▶ _Exercise requirements_: Print the data exactly as it is given, please.

▶ _Supplied material_:
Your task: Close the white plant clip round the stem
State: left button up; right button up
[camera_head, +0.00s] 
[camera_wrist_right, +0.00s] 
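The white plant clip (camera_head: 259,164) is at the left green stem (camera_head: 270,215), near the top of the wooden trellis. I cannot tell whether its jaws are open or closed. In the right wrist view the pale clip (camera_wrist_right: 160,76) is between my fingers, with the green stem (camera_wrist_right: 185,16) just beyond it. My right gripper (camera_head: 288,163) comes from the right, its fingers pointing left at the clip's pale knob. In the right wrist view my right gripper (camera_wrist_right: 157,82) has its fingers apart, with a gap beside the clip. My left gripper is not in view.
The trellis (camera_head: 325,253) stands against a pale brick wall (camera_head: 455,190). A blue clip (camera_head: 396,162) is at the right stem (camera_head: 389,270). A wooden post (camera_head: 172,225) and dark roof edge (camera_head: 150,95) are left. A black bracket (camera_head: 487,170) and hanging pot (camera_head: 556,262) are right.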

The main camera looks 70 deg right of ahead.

▶ _Written solution_:
Your task: Close the white plant clip round the stem
State: left button up; right button up
[camera_head, +0.00s] 
[camera_wrist_right, +0.00s] 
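The white plant clip (camera_head: 259,164) is at the left green stem (camera_head: 270,215), near the top of the wooden trellis. I cannot tell whether its jaws are open or closed. In the right wrist view the pale clip (camera_wrist_right: 160,76) is between my fingers, with the green stem (camera_wrist_right: 185,16) just beyond it. My right gripper (camera_head: 288,163) comes from the right, its fingers pointing left at the clip's pale knob. In the right wrist view my right gripper (camera_wrist_right: 157,82) has its fingers apart, with a gap beside the clip. My left gripper is not in view.
The trellis (camera_head: 325,253) stands against a pale brick wall (camera_head: 455,190). A blue clip (camera_head: 396,162) is at the right stem (camera_head: 389,270). A wooden post (camera_head: 172,225) and dark roof edge (camera_head: 150,95) are left. A black bracket (camera_head: 487,170) and hanging pot (camera_head: 556,262) are right.

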The main camera looks 70 deg right of ahead.

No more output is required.